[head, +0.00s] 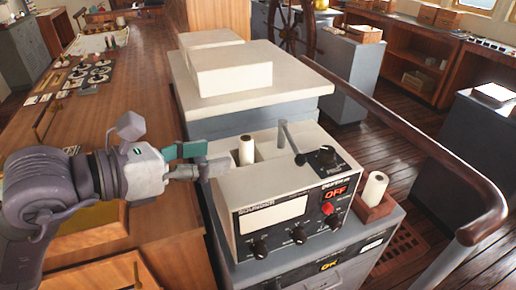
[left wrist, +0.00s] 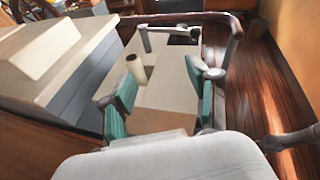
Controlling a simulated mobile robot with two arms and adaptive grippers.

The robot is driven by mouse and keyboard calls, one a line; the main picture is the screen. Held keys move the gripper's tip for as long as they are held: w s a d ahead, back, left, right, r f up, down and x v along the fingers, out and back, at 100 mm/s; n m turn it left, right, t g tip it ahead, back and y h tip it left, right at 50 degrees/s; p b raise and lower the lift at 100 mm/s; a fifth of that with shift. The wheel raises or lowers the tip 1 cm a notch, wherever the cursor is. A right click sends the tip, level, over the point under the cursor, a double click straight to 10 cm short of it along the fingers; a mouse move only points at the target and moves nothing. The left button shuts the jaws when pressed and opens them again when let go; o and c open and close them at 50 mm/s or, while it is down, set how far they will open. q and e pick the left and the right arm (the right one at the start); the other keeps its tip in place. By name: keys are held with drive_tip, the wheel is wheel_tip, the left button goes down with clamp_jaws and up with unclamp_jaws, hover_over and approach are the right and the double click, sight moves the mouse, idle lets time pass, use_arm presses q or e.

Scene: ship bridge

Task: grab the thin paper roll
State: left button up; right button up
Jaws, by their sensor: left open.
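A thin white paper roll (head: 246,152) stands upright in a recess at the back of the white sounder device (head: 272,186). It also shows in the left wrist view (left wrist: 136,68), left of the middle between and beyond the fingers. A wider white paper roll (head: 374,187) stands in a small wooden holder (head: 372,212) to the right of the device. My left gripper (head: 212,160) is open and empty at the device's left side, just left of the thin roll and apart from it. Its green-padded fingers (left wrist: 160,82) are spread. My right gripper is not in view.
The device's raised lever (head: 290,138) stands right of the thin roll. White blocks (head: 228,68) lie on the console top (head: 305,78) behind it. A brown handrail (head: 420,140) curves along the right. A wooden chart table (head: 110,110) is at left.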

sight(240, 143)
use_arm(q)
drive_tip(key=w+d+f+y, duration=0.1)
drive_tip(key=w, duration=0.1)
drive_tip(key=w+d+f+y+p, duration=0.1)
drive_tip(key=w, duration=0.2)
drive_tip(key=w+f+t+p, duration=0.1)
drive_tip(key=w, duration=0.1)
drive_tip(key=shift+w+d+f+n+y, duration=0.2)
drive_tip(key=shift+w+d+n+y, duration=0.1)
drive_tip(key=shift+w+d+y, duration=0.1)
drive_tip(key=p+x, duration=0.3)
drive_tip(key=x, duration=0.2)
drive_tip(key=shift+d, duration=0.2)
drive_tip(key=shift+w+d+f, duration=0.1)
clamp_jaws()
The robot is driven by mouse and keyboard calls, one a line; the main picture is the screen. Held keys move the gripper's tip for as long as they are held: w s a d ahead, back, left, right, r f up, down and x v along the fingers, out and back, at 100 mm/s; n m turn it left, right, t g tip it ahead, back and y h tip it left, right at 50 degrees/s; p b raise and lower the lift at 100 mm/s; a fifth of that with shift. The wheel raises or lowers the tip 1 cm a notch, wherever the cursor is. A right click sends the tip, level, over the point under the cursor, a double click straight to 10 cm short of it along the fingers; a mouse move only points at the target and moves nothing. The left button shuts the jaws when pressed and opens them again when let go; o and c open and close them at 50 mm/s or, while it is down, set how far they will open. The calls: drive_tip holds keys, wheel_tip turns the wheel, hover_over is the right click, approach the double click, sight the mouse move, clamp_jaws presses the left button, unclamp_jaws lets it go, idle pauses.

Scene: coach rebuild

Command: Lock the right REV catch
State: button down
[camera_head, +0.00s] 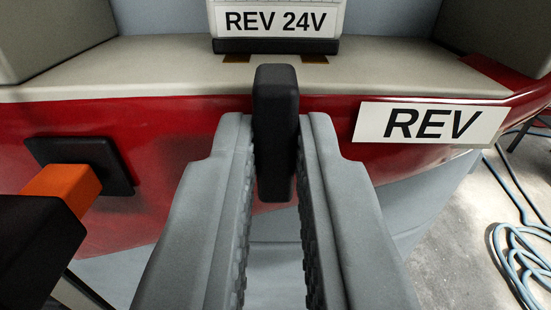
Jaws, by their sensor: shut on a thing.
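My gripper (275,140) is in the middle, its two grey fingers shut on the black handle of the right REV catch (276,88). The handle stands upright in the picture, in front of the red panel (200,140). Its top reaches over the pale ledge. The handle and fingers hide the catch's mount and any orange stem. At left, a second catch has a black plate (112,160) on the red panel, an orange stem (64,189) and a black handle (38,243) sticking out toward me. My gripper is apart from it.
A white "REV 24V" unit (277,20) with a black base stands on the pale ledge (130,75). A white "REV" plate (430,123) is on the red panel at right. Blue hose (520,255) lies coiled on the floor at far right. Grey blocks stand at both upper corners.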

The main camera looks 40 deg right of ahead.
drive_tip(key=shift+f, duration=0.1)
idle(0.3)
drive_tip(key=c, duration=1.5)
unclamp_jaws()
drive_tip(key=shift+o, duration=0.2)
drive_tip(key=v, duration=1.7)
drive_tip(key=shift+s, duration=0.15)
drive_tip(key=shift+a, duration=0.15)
# # # # #
* _Written request_
In the records above, find each line holding "Scene" and copy it.

* _Written solution_
Scene: ship bridge
Scene: coach rebuild

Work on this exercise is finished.